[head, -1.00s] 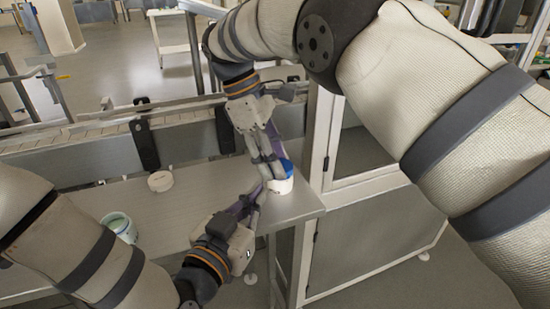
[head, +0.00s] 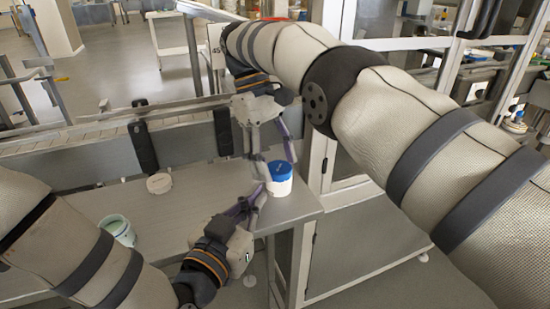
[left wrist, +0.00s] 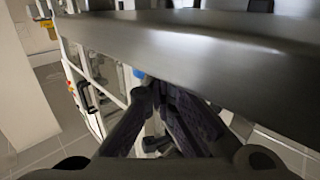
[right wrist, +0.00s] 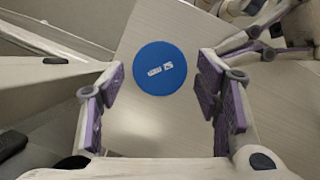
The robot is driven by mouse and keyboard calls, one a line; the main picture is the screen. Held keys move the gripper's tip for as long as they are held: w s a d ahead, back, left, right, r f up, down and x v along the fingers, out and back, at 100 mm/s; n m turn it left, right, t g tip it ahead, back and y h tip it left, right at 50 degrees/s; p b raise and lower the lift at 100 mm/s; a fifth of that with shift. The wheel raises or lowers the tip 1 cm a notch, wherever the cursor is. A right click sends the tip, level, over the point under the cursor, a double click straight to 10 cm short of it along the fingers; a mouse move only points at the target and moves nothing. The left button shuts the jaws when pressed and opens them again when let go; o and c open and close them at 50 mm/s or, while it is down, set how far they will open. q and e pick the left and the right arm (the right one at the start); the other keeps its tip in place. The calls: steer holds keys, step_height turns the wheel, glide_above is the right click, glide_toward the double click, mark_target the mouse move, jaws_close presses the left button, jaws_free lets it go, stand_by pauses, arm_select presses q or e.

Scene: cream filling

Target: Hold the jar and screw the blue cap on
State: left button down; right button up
---
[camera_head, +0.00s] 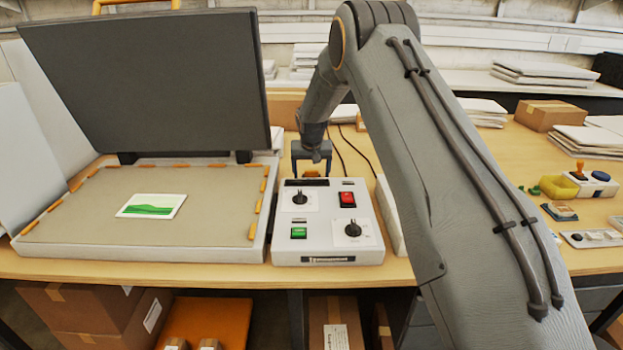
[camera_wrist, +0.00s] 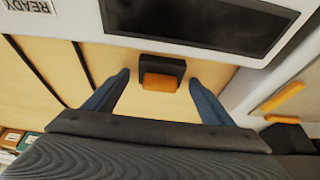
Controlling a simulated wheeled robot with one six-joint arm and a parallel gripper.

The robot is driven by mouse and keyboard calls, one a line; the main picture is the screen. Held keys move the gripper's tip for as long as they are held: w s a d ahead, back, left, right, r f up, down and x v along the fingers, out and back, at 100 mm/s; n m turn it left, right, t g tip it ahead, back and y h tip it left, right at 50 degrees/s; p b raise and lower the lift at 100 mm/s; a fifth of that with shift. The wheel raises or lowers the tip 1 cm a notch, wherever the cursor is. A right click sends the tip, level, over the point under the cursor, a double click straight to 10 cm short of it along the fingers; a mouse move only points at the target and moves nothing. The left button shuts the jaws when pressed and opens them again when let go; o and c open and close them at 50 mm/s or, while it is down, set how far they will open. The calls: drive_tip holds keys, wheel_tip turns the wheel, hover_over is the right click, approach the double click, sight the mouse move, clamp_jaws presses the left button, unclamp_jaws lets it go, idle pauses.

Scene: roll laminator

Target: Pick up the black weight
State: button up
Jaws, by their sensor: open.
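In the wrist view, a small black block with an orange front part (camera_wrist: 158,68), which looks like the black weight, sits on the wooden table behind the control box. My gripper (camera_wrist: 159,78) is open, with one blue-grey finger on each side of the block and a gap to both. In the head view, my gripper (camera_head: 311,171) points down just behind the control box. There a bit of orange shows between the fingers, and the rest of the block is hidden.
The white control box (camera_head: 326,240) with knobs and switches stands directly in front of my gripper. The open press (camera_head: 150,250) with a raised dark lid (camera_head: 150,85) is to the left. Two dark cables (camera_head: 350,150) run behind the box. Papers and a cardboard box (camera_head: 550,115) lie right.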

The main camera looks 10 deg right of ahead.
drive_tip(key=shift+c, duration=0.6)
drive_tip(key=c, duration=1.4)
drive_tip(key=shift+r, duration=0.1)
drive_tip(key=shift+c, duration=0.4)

- _SET PROBLEM_: Nothing but the lines from the one with "[head, -1.00s]" through the one with "[right wrist, +0.00s]" should be copied, word for word. Pictures are left out.

- _TASK ANSWER_:
[head, -1.00s] 
[head, +0.00s] 
[left wrist, +0.00s] 
[right wrist, +0.00s] 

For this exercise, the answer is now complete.